A estrutura típica das músicas dos finlandeses, que consiste na fusão de uma sequencia de riffs rápidos em acordes menores movidos a ‘blast beats’ entremeada com uma sinuosa parte cadenciada, é um convite irresistível ao headbanging. Especialmente durante “Lord Of The Void” e “Rise Of The Black Moon”, o que se viu no Hangar de cabeças balançando foi algo verdadeiramente épico. Um show memorável de uma das bandas mais eficientes do Black/Death da atualidade.

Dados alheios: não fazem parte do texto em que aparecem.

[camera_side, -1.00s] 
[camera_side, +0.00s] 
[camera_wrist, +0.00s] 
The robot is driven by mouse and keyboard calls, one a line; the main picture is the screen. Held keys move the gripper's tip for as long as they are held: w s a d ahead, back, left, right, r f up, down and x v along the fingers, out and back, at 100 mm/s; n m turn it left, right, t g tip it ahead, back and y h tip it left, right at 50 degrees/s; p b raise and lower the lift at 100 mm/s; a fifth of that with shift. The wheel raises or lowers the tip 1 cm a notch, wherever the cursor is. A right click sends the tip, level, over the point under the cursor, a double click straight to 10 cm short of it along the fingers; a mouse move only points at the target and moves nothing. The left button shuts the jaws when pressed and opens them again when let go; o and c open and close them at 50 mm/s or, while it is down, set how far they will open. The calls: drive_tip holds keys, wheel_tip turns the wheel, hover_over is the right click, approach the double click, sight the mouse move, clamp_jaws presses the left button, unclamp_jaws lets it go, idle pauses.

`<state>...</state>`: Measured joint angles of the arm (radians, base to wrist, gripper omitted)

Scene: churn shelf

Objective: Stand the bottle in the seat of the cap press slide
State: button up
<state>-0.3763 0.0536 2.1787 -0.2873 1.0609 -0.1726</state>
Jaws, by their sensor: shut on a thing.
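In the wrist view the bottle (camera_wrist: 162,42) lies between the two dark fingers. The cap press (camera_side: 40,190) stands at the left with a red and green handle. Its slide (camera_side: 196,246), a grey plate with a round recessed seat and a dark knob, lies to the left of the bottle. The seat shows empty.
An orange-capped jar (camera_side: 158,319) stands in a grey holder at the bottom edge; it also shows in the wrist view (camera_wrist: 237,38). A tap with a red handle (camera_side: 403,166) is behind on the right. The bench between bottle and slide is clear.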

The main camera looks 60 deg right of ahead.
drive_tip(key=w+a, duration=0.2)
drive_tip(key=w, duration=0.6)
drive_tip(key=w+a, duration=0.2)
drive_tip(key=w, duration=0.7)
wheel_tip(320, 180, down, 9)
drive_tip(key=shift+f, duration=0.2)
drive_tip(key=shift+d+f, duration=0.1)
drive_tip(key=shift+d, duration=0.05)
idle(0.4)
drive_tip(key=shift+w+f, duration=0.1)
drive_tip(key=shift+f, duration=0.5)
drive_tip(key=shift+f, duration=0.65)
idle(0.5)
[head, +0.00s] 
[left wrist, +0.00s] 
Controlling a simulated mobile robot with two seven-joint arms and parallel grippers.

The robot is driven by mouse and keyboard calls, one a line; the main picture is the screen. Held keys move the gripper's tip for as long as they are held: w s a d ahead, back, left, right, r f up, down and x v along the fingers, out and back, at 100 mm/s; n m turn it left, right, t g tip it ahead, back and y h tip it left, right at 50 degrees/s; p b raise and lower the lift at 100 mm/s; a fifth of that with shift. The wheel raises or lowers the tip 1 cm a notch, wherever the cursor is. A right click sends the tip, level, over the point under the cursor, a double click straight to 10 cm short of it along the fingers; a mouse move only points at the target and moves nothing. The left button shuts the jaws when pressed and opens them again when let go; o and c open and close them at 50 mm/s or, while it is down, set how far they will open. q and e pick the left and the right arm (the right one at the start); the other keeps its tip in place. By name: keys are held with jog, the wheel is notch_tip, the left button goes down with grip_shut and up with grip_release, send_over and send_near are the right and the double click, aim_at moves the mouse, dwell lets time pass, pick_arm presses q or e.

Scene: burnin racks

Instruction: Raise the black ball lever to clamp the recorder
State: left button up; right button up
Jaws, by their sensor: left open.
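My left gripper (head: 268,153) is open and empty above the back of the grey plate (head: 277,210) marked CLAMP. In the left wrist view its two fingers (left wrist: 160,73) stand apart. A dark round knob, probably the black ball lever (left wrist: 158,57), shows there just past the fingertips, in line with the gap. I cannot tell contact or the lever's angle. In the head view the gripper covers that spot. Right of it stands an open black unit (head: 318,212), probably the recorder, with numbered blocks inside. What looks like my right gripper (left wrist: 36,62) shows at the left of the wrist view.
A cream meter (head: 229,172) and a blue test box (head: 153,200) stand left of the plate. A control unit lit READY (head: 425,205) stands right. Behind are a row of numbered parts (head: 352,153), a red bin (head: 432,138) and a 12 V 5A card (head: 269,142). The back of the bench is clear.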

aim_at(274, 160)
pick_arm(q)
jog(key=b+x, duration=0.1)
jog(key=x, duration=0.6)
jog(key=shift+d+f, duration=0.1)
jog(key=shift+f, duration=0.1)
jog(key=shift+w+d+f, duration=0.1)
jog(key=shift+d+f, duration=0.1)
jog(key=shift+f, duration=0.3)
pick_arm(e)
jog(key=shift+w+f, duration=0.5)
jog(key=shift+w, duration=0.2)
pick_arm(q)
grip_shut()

O saldo do festival não poderia ser mais positivo. Parabéns ao organizador, o batalhador Eduardo Beherit, que teve a clarividência de trazer para o Brasil pela primeira vez duas bandas líderes do cenário Black/Death mundial, bem como por ter prestigiado bandas essenciais da cena Black brasileira que, infelizmente, ainda não gozam do reconhecimento que lhes é de direito. Trata-se de evento que tem tudo para crescer, em público e estrutura, pois a qualidade das bandas envolvidas é indiscutível. Para a próxima edição do festival, a ser realizada em novembro deste ano, já foram anunciados dois nomes internacionais para deixar qualquer fã de Metal Extremo em polvorosa: Revenge e Blasphemy. Meu amigo, os portões do inferno definitivamente se abriram sobre São Paulo.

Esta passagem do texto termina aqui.